• Robot trajectory data:
__________

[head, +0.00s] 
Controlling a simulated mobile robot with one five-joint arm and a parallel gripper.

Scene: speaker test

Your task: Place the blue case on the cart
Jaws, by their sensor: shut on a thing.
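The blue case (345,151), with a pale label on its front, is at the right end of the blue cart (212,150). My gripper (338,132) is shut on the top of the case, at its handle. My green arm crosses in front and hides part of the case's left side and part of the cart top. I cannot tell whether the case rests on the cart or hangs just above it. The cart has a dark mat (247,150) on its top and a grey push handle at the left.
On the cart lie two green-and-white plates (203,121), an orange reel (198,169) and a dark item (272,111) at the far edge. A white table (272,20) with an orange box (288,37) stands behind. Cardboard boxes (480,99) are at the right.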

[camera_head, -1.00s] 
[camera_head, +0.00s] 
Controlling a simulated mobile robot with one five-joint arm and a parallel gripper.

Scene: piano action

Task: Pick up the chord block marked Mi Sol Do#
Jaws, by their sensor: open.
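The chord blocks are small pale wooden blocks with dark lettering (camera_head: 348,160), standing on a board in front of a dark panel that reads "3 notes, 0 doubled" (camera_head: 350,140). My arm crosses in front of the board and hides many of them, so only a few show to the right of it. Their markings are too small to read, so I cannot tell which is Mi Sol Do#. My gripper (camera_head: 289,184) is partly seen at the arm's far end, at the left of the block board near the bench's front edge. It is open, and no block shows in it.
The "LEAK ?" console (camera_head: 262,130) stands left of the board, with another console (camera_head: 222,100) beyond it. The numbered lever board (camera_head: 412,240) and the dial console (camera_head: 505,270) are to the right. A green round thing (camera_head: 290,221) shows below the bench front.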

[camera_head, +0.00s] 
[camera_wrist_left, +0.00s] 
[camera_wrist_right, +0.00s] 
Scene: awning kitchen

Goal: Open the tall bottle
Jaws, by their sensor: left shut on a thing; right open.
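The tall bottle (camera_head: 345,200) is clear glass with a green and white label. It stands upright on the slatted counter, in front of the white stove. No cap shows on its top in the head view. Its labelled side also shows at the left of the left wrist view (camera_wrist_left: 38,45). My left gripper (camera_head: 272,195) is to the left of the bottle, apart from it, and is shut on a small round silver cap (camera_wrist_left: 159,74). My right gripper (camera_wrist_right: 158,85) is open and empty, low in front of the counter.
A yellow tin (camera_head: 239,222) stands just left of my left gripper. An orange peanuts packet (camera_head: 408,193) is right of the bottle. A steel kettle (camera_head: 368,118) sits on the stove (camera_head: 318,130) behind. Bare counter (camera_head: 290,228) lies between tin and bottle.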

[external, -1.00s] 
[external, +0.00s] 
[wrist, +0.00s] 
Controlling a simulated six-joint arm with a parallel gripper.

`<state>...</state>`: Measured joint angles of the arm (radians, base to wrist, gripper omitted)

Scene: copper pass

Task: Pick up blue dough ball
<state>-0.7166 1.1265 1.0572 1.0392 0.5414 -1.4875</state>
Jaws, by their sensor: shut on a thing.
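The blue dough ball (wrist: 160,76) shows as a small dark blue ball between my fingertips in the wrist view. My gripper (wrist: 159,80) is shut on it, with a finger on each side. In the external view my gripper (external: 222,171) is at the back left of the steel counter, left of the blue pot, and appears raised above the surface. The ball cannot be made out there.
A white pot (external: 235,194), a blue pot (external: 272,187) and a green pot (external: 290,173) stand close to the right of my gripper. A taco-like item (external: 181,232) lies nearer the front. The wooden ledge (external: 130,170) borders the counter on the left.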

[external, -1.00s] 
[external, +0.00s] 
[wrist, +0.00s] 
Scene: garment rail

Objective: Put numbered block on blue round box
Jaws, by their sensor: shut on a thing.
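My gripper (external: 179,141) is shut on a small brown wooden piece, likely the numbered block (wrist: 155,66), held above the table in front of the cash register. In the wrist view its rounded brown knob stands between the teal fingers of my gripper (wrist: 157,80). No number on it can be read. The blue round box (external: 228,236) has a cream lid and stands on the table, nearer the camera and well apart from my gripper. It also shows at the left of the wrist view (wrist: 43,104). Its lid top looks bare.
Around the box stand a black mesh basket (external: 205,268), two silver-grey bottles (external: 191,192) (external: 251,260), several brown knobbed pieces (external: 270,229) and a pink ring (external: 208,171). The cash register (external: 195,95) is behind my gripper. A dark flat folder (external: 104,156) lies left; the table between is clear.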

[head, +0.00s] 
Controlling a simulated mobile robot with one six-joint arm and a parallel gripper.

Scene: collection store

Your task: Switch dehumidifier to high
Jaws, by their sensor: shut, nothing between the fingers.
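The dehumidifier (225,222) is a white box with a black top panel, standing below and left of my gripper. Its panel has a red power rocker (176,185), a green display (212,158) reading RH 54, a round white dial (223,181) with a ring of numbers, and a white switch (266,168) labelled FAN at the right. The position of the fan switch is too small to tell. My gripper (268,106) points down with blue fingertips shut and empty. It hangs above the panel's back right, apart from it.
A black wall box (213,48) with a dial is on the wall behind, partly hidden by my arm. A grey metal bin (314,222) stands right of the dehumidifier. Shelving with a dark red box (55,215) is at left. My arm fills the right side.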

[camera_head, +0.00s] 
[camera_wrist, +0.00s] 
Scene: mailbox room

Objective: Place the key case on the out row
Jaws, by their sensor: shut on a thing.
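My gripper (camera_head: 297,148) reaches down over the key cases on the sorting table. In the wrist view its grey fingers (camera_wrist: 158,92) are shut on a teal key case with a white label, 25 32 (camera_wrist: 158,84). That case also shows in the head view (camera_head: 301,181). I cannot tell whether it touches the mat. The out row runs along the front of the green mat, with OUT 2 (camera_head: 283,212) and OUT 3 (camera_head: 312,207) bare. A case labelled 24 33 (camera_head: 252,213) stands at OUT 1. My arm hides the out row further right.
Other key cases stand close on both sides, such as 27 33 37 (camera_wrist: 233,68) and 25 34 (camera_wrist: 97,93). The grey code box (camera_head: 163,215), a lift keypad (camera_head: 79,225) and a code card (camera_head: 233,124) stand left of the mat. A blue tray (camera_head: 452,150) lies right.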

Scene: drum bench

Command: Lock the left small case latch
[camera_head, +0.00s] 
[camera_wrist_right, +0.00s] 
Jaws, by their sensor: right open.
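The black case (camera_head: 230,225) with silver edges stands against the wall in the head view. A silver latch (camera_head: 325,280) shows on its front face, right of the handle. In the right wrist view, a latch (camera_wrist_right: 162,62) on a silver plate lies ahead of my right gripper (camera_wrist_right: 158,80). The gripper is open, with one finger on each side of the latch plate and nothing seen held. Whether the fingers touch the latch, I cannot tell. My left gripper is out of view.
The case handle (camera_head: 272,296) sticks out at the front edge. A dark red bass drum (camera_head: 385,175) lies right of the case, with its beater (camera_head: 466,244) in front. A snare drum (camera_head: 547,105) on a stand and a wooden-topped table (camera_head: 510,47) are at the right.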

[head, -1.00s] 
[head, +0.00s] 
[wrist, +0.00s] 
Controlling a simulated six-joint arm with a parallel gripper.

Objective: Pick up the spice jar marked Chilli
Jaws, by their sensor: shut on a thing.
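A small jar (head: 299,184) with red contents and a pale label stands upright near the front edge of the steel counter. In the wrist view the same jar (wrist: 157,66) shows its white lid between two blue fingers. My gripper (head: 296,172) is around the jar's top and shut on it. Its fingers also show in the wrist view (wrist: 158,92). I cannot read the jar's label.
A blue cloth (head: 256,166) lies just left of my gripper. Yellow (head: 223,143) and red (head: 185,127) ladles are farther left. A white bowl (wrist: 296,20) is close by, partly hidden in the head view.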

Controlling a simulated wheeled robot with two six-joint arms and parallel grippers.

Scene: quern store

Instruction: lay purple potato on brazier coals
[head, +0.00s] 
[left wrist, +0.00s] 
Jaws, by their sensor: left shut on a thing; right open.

__________

• Given request: The entries above must be returned exactly.

• Expected answer:
[head, +0.00s] 
Controlling a simulated mobile robot with one five-joint arm and a parallel gripper.

Scene: speaker test

Your task: Place the blue case on the cart
Jaws, by their sensor: shut on a thing.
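The blue case (345,151), with a pale label on its front, is at the right end of the blue cart (212,150). My gripper (338,132) is shut on the top of the case, at its handle. My green arm crosses in front and hides part of the case's left side and part of the cart top. I cannot tell whether the case rests on the cart or hangs just above it. The cart has a dark mat (247,150) on its top and a grey push handle at the left.
On the cart lie two green-and-white plates (203,121), an orange reel (198,169) and a dark item (272,111) at the far edge. A white table (272,20) with an orange box (288,37) stands behind. Cardboard boxes (480,99) are at the right.

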[camera_head, -1.00s] 
[camera_head, +0.00s] 
Controlling a simulated mobile robot with one five-joint arm and a parallel gripper.

Scene: piano action

Task: Pick up the chord block marked Mi Sol Do#
Jaws, by their sensor: open.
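The chord blocks are small pale wooden blocks with dark lettering (camera_head: 348,160), standing on a board in front of a dark panel that reads "3 notes, 0 doubled" (camera_head: 350,140). My arm crosses in front of the board and hides many of them, so only a few show to the right of it. Their markings are too small to read, so I cannot tell which is Mi Sol Do#. My gripper (camera_head: 289,184) is partly seen at the arm's far end, at the left of the block board near the bench's front edge. It is open, and no block shows in it.
The "LEAK ?" console (camera_head: 262,130) stands left of the board, with another console (camera_head: 222,100) beyond it. The numbered lever board (camera_head: 412,240) and the dial console (camera_head: 505,270) are to the right. A green round thing (camera_head: 290,221) shows below the bench front.

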[camera_head, +0.00s] 
[camera_wrist_left, +0.00s] 
[camera_wrist_right, +0.00s] 
Scene: awning kitchen

Goal: Open the tall bottle
Jaws, by their sensor: left shut on a thing; right open.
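The tall bottle (camera_head: 345,200) is clear glass with a green and white label. It stands upright on the slatted counter, in front of the white stove. No cap shows on its top in the head view. Its labelled side also shows at the left of the left wrist view (camera_wrist_left: 38,45). My left gripper (camera_head: 272,195) is to the left of the bottle, apart from it, and is shut on a small round silver cap (camera_wrist_left: 159,74). My right gripper (camera_wrist_right: 158,85) is open and empty, low in front of the counter.
A yellow tin (camera_head: 239,222) stands just left of my left gripper. An orange peanuts packet (camera_head: 408,193) is right of the bottle. A steel kettle (camera_head: 368,118) sits on the stove (camera_head: 318,130) behind. Bare counter (camera_head: 290,228) lies between tin and bottle.

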[external, -1.00s] 
[external, +0.00s] 
[wrist, +0.00s] 
Controlling a simulated six-joint arm with a parallel gripper.

`<state>...</state>`: Measured joint angles of the arm (radians, base to wrist, gripper omitted)

Scene: copper pass

Task: Pick up blue dough ball
<state>-0.7166 1.1265 1.0572 1.0392 0.5414 -1.4875</state>
Jaws, by their sensor: shut on a thing.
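The blue dough ball (wrist: 160,76) shows as a small dark blue ball between my fingertips in the wrist view. My gripper (wrist: 159,80) is shut on it, with a finger on each side. In the external view my gripper (external: 222,171) is at the back left of the steel counter, left of the blue pot, and appears raised above the surface. The ball cannot be made out there.
A white pot (external: 235,194), a blue pot (external: 272,187) and a green pot (external: 290,173) stand close to the right of my gripper. A taco-like item (external: 181,232) lies nearer the front. The wooden ledge (external: 130,170) borders the counter on the left.

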[external, -1.00s] 
[external, +0.00s] 
[wrist, +0.00s] 
Scene: garment rail

Objective: Put numbered block on blue round box
Jaws, by their sensor: shut on a thing.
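My gripper (external: 179,141) is shut on a small brown wooden piece, likely the numbered block (wrist: 155,66), held above the table in front of the cash register. In the wrist view its rounded brown knob stands between the teal fingers of my gripper (wrist: 157,80). No number on it can be read. The blue round box (external: 228,236) has a cream lid and stands on the table, nearer the camera and well apart from my gripper. It also shows at the left of the wrist view (wrist: 43,104). Its lid top looks bare.
Around the box stand a black mesh basket (external: 205,268), two silver-grey bottles (external: 191,192) (external: 251,260), several brown knobbed pieces (external: 270,229) and a pink ring (external: 208,171). The cash register (external: 195,95) is behind my gripper. A dark flat folder (external: 104,156) lies left; the table between is clear.

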[head, +0.00s] 
Controlling a simulated mobile robot with one six-joint arm and a parallel gripper.

Scene: collection store

Your task: Switch dehumidifier to high
Jaws, by their sensor: shut, nothing between the fingers.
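The dehumidifier (225,222) is a white box with a black top panel, standing below and left of my gripper. Its panel has a red power rocker (176,185), a green display (212,158) reading RH 54, a round white dial (223,181) with a ring of numbers, and a white switch (266,168) labelled FAN at the right. The position of the fan switch is too small to tell. My gripper (268,106) points down with blue fingertips shut and empty. It hangs above the panel's back right, apart from it.
A black wall box (213,48) with a dial is on the wall behind, partly hidden by my arm. A grey metal bin (314,222) stands right of the dehumidifier. Shelving with a dark red box (55,215) is at left. My arm fills the right side.

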[camera_head, +0.00s] 
[camera_wrist, +0.00s] 
Scene: mailbox room

Objective: Place the key case on the out row
Jaws, by their sensor: shut on a thing.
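My gripper (camera_head: 297,148) reaches down over the key cases on the sorting table. In the wrist view its grey fingers (camera_wrist: 158,92) are shut on a teal key case with a white label, 25 32 (camera_wrist: 158,84). That case also shows in the head view (camera_head: 301,181). I cannot tell whether it touches the mat. The out row runs along the front of the green mat, with OUT 2 (camera_head: 283,212) and OUT 3 (camera_head: 312,207) bare. A case labelled 24 33 (camera_head: 252,213) stands at OUT 1. My arm hides the out row further right.
Other key cases stand close on both sides, such as 27 33 37 (camera_wrist: 233,68) and 25 34 (camera_wrist: 97,93). The grey code box (camera_head: 163,215), a lift keypad (camera_head: 79,225) and a code card (camera_head: 233,124) stand left of the mat. A blue tray (camera_head: 452,150) lies right.

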Scene: drum bench

Command: Lock the left small case latch
[camera_head, +0.00s] 
[camera_wrist_right, +0.00s] 
Jaws, by their sensor: right open.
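The black case (camera_head: 230,225) with silver edges stands against the wall in the head view. A silver latch (camera_head: 325,280) shows on its front face, right of the handle. In the right wrist view, a latch (camera_wrist_right: 162,62) on a silver plate lies ahead of my right gripper (camera_wrist_right: 158,80). The gripper is open, with one finger on each side of the latch plate and nothing seen held. Whether the fingers touch the latch, I cannot tell. My left gripper is out of view.
The case handle (camera_head: 272,296) sticks out at the front edge. A dark red bass drum (camera_head: 385,175) lies right of the case, with its beater (camera_head: 466,244) in front. A snare drum (camera_head: 547,105) on a stand and a wooden-topped table (camera_head: 510,47) are at the right.

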[head, -1.00s] 
[head, +0.00s] 
[wrist, +0.00s] 
Controlling a simulated six-joint arm with a parallel gripper.

Objective: Pick up the spice jar marked Chilli
Jaws, by their sensor: shut on a thing.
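A small jar (head: 299,184) with red contents and a pale label stands upright near the front edge of the steel counter. In the wrist view the same jar (wrist: 157,66) shows its white lid between two blue fingers. My gripper (head: 296,172) is around the jar's top and shut on it. Its fingers also show in the wrist view (wrist: 158,92). I cannot read the jar's label.
A blue cloth (head: 256,166) lies just left of my gripper. Yellow (head: 223,143) and red (head: 185,127) ladles are farther left. A white bowl (wrist: 296,20) is close by, partly hidden in the head view.

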Controlling a simulated wheeled robot with two six-joint arms and parallel grippers.

Scene: quern store

Instruction: lay purple potato on brazier coals
[head, +0.00s] 
[left wrist, +0.00s] 
Jaws, by their sensor: left shut on a thing; right open.

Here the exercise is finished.